Since we have many people here on Blurt from the Eastern Orthodox Church in Russia and Ukraine I thought it would be nice to celebrate the coming of the Holy Spirit together. As brothers and sisters to bring an end to war and destruction.
Orthodox Pentecost is celebrated on the seventh Sunday after Easter and takes place on June 12 this year. For hundreds of years, Orthodox Pentecost has been celebrated with tremendous zeal as an important Christian holiday. Because Easter is calculated differently in the Orthodox and Western churches, the Orthodox church will have a different date than the Western church. On Pentecost Sunday in the Orthodox Church, it is customary to refrain from kneeling during church services from Easter Sunday through Pentecost Sunday. Celebrate the coming of the Holy Spirit at Pentecost.
Come Holy Spirit come. 🕊
Orthodox Pentecost Sunday is the final day of the Easter cycle, which began 92 days earlier on the Orthodox holiday known as Shrove Monday. Pentecost Sunday is the day on which Christians remember the day on which the Holy Spirit descended upon the Apostles in the shape of fire, as described in ‘ Acts, chapter 2’ of the ‘New Testament.’

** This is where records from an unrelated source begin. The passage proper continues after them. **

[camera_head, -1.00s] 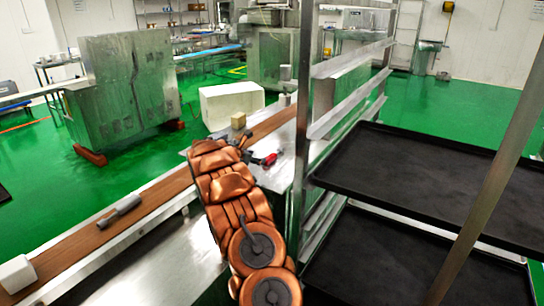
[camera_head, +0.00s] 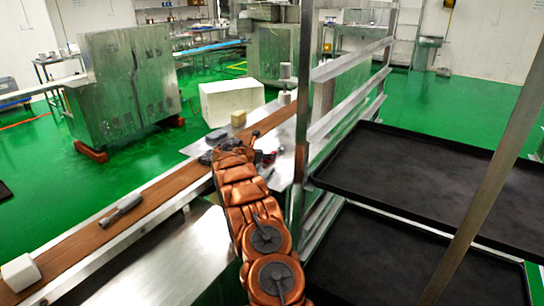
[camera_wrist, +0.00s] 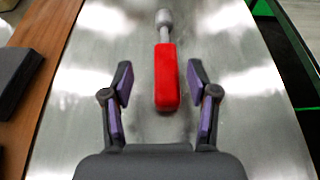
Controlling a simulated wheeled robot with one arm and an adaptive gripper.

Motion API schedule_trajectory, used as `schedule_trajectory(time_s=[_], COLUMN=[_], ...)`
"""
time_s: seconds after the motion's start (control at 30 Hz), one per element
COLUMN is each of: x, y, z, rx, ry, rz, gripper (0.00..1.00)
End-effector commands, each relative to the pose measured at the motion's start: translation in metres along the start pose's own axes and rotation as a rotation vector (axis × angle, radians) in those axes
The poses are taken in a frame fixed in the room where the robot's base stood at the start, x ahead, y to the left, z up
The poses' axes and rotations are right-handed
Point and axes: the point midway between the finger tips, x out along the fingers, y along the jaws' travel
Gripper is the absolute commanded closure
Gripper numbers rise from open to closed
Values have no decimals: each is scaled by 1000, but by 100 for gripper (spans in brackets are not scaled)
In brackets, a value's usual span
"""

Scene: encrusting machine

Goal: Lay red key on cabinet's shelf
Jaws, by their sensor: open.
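The red key (camera_wrist: 166,78) has a red block handle and a grey metal shaft with a round end. In the wrist view it lies on a shiny metal surface (camera_wrist: 225,50), shaft pointing away from me. My gripper (camera_wrist: 160,84) is open, with its two purple-padded fingers on either side of the red handle and visible gaps to both. In the head view my gripper (camera_head: 264,157) is low over the metal table, and the key is mostly hidden there. A metal rack with a black upper shelf (camera_head: 420,185) and a black lower shelf (camera_head: 390,262) stands at right; both look empty.
A brown conveyor belt (camera_head: 160,198) runs beside the metal table, with a grey tool (camera_head: 122,210), a white block (camera_head: 20,272) and a tan block (camera_head: 238,118) on it. The rack's upright post (camera_head: 303,120) stands close to the right of my arm.

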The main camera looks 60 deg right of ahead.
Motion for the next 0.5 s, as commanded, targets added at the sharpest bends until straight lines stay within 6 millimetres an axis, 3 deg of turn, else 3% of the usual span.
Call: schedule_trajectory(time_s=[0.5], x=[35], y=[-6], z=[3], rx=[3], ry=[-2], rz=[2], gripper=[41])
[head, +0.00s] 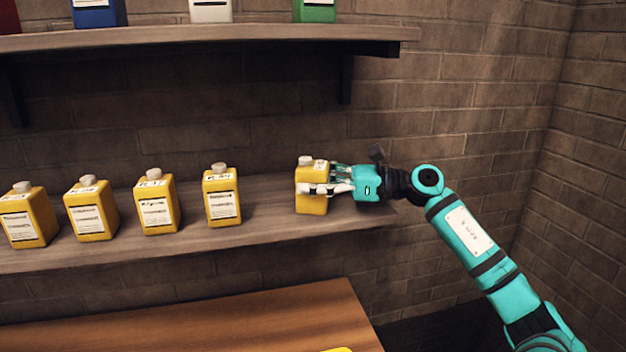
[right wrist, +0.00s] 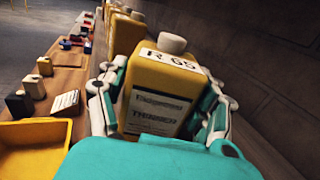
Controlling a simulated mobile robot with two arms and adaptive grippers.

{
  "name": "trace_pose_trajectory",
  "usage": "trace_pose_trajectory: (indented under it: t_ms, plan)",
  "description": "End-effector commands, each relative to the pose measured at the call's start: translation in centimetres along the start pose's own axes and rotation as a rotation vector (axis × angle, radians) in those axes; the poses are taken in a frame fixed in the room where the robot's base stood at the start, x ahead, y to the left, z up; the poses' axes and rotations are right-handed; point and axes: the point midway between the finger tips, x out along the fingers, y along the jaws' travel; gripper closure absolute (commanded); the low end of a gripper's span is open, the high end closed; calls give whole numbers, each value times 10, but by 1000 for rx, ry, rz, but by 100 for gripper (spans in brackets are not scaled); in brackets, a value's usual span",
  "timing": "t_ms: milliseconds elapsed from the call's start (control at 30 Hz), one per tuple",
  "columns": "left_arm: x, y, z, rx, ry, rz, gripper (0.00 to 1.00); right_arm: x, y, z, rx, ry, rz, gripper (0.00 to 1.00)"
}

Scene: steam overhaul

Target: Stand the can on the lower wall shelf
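A yellow can (head: 312,204) with a pale cap and a white label is upright at the right part of the lower wall shelf (head: 270,225). Its base appears to rest on the shelf board. My right gripper (head: 326,180) reaches in from the right, its fingers on both sides of the can and apparently shut on it. In the right wrist view the can (right wrist: 160,95) sits between the fingers, its top reading "R 65" and its label "THINNER". The fingers hide part of its sides. My left gripper is not in view.
Several similar yellow cans (head: 222,207) stand in a row to the left on the same shelf, with a gap between. An upper shelf (head: 270,33) holds blue, white and green cans. A wooden table (head: 250,320) is below. A yellow tray (right wrist: 30,135) shows in the wrist view.

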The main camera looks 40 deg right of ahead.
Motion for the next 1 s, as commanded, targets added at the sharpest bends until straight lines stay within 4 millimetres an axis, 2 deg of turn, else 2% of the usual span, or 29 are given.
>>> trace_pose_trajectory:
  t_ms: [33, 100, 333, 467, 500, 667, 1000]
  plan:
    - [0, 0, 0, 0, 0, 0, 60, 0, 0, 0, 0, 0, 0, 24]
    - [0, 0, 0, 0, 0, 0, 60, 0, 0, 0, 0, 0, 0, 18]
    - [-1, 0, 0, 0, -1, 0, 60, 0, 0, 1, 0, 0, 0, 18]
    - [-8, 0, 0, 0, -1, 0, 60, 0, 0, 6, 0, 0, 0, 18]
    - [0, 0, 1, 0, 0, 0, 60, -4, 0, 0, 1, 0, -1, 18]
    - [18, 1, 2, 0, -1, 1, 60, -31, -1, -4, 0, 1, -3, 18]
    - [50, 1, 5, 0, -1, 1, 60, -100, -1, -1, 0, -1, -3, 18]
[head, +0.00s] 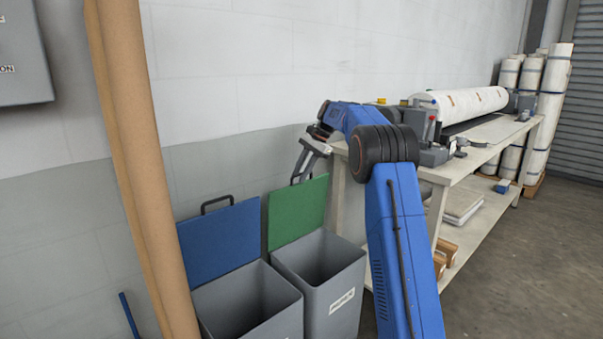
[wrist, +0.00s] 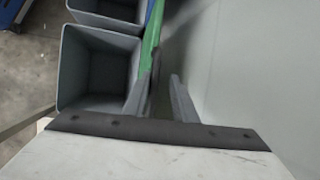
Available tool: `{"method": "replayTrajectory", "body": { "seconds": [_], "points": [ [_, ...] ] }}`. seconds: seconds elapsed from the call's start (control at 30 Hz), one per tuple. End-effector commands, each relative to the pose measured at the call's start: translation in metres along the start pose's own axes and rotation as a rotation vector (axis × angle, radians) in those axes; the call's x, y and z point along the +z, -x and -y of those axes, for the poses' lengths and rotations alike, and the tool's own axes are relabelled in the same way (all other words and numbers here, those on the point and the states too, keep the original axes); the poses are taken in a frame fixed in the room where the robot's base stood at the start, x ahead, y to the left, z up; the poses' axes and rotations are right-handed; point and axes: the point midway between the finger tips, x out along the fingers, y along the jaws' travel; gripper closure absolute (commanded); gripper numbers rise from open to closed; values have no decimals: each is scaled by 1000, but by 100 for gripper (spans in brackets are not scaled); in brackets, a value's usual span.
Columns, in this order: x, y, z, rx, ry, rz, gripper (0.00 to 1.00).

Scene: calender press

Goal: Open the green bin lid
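The green lid (head: 297,212) stands raised and upright at the back of its grey bin (head: 318,270), whose mouth is open. In the wrist view the lid (wrist: 152,35) shows edge-on, with the open bin (wrist: 97,70) to its left. My gripper (head: 301,163) is at the lid's top edge, by its dark handle. In the wrist view my gripper's two fingers (wrist: 160,88) stand apart, with the dark handle (wrist: 155,82) between them and a gap beside the right finger. The handle is partly hidden by the fingers.
A second grey bin (head: 250,305) with a raised blue lid (head: 221,239) stands to the left. A brown cardboard tube (head: 140,160) leans in front. The press table (head: 460,165) is to the right. A wall stands close behind the lids.

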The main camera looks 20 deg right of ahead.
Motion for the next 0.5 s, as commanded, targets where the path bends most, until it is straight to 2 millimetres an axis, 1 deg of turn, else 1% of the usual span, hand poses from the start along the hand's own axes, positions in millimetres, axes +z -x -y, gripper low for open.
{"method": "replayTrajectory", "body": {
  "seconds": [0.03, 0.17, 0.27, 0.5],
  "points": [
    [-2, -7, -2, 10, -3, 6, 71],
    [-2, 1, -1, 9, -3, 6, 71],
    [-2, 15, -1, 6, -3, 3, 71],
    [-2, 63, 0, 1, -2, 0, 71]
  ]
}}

Bo yeshua bo…. (Come Jesus Come)
The origins of Pentecost can be traced back to a Jewish harvest festival known as Shavuot. The apostles were enjoying this celebration when they experienced the coming of the Holy Spirit. It sounded like an extremely powerful wind, and it looked like flames protruding from the ground.
🔥 🔥 🔥 🔥 🔥 🔥 🔥
The Holy Spirit granted the apostles the ability to communicate in other tongues, and they immediately began preaching the word of Jesus to the Jews who had traveled to Jerusalem to celebrate the festival of Pentecost. At first, people who were passing by thought that the apostles must have been drunk. However, the Apostle Peter told the crowd that the apostles were filled to the brim with the Holy Spirit. Many Christians consider this day as the day the Church was established.
⛪️ 🕊
Source: https://nationaltoday.com/orthodox-pentecost-sunday/
In the Bible, Shavuot marked the wheat harvest in the Land of Israel (Exodus 34:22). In addition, Orthodox rabbinic traditions teach that the date also marks the revelation of the Torah to Moses and the Israelites at Mount Sinai, which, according to the tradition of Orthodox Judaism, occurred at this date in 1314 BCE.